Which leads me to note that Amy Sherald largely works from photographs and perhaps that accounts for a certain lack of affect, even if it’s standard practice for many contemporary portraitists.
Extravagant claims have been made for this show, including that Sherald has injected the genre with new life. That same critic for ARTnews opined: “overall [the portraits] reflect the built-in challenges of making work that functions as celebration, critique, and revision of American visual culture all at once.” And that’s some heavy lifting, for sure. Hyperallergic’s reviewer and one of the show’s curators maintain that Sherald follows “in the tradition of Andrew Wyeth and Edward Hopper” (huh? since when was Hopper known for his portraits?). Well, have a look at Wyeth, have a look at Sherald, and you tell me who makes the more compelling paintings.
*Alas, poor Costanza. Bernini was having an affair with her when he discovered she was dallying with his brother as well. The sculptor smashed his brother’s ribs and sent a servant to slash Costanza’s face with a razor, a traditional punishment for a woman who had offended a man's honor.
Well perhaps they look better in the "flesh" but how in the world can these pictures (maybe they are paintings) compare with the masters? I see more in Hockney's portraits than with this mid career artist. Her work looks undynamic, flat, and a watered down version of what is beautiful.
And of course there is more smacking of DEI. A painter's painter? I don't buy it. Wisdom (huh?)

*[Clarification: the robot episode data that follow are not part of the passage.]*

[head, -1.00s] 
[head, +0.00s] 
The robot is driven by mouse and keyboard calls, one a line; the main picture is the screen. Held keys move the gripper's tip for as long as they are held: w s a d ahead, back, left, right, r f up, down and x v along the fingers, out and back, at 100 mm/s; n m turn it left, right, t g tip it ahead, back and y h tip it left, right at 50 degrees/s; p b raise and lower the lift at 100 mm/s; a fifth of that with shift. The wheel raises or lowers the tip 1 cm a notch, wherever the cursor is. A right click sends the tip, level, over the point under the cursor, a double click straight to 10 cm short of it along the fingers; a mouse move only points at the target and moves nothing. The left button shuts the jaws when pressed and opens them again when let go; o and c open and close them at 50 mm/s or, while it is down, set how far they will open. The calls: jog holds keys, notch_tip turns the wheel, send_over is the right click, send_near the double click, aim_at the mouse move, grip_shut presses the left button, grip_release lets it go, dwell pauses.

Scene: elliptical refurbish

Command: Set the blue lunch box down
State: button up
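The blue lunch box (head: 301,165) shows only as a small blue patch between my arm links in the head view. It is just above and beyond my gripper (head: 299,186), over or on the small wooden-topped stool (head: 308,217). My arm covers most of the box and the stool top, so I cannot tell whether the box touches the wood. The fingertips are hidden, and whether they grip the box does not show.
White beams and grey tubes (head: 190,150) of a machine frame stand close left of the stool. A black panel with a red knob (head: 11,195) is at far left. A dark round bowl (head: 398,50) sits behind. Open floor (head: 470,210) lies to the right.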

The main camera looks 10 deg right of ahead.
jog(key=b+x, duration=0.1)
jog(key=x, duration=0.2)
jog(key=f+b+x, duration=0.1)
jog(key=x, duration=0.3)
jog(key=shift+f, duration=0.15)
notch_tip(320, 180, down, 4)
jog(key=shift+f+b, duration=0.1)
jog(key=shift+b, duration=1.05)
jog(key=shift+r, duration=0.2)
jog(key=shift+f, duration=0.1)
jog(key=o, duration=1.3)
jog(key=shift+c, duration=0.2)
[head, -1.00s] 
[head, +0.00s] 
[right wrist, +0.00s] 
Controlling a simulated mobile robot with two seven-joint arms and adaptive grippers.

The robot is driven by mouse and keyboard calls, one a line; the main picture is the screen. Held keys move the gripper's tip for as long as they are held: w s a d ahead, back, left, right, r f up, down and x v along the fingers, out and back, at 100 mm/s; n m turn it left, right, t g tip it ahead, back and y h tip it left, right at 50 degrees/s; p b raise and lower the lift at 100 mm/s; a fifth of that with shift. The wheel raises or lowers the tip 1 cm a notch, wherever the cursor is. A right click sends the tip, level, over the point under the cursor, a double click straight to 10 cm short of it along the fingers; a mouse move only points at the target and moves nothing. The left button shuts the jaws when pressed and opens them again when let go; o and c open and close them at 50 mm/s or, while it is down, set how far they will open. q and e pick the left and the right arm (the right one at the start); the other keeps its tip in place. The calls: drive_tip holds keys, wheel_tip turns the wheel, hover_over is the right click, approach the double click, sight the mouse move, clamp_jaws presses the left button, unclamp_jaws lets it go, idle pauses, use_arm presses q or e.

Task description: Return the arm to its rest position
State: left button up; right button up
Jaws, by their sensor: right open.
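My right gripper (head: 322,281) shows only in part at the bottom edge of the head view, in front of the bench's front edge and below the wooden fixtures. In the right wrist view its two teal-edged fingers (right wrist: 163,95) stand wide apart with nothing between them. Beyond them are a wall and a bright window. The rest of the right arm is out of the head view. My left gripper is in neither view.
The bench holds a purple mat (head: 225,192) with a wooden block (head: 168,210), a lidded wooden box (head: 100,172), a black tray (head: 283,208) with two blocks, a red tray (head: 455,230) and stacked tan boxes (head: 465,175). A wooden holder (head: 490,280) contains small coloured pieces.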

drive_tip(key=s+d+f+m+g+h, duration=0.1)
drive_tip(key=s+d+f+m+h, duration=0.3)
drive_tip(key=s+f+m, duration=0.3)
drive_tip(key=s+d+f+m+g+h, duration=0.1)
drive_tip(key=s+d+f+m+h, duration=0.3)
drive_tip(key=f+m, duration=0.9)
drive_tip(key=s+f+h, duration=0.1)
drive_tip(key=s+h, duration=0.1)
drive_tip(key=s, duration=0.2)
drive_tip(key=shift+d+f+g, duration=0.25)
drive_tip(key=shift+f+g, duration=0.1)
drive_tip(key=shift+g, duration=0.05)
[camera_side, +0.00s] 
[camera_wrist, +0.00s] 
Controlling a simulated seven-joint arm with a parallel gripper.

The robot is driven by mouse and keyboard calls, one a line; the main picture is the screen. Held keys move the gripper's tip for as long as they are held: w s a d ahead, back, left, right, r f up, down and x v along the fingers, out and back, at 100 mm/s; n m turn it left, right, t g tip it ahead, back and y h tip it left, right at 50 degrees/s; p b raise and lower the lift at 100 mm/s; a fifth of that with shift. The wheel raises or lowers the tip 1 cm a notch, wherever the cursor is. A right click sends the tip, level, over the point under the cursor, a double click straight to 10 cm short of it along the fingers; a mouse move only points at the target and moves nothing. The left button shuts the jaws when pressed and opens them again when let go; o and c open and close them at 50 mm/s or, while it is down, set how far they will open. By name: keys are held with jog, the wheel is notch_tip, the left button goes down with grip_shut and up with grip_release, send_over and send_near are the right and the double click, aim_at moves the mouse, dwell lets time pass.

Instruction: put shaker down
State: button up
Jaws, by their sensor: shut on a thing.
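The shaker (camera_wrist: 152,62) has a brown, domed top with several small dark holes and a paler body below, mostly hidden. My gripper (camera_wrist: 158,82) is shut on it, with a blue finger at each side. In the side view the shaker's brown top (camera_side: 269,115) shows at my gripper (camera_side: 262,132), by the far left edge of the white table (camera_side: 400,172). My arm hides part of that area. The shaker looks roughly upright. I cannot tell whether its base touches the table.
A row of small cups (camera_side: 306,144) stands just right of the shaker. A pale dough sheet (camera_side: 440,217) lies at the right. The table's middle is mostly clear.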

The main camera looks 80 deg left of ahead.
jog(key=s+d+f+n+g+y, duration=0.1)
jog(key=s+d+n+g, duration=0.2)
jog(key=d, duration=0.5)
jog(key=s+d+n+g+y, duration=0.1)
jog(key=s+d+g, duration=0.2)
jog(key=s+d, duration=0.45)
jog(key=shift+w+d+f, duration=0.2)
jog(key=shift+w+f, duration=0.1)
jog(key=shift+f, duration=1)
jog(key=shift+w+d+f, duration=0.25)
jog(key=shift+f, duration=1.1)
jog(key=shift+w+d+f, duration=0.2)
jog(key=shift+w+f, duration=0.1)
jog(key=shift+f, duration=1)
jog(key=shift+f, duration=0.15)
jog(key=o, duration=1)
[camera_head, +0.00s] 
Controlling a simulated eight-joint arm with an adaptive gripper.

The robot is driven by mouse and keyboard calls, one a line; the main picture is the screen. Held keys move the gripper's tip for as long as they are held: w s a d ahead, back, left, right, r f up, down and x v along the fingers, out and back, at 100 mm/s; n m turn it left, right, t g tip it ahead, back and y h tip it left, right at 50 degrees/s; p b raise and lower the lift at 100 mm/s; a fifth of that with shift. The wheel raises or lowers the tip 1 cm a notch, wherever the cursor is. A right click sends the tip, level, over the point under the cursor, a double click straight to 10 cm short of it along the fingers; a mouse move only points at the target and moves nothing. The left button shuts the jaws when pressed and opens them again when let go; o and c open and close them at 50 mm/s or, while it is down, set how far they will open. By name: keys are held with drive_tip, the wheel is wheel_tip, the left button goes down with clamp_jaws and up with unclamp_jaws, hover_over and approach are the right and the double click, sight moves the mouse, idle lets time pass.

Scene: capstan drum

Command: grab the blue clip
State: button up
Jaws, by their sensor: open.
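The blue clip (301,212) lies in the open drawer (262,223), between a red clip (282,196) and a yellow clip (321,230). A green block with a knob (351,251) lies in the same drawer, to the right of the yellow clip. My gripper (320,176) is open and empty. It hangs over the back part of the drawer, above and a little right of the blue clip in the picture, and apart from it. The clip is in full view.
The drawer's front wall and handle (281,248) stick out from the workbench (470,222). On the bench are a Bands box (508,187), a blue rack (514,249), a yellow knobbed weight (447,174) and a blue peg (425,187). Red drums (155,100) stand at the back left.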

Thanks Ann, this is a good one. I'm responding to a responder. I yearn for the Frick
Ann, thank you for this. I often wonder if I am the only person who is not agog over Amy Sherald’s portraits. (It’s good to know I have you for company). Ever since I first saw her portrait of Michelle Obama at SAAM in 2018 - and then attended her 2019 solo at Pace, when I really tried to be open-minded and to give Sherald another chance - I have found little to admire. (I prefer Kerry James Marshall’s figurative work any day). Sherald sits at the top of my ‘overrated artists’ list.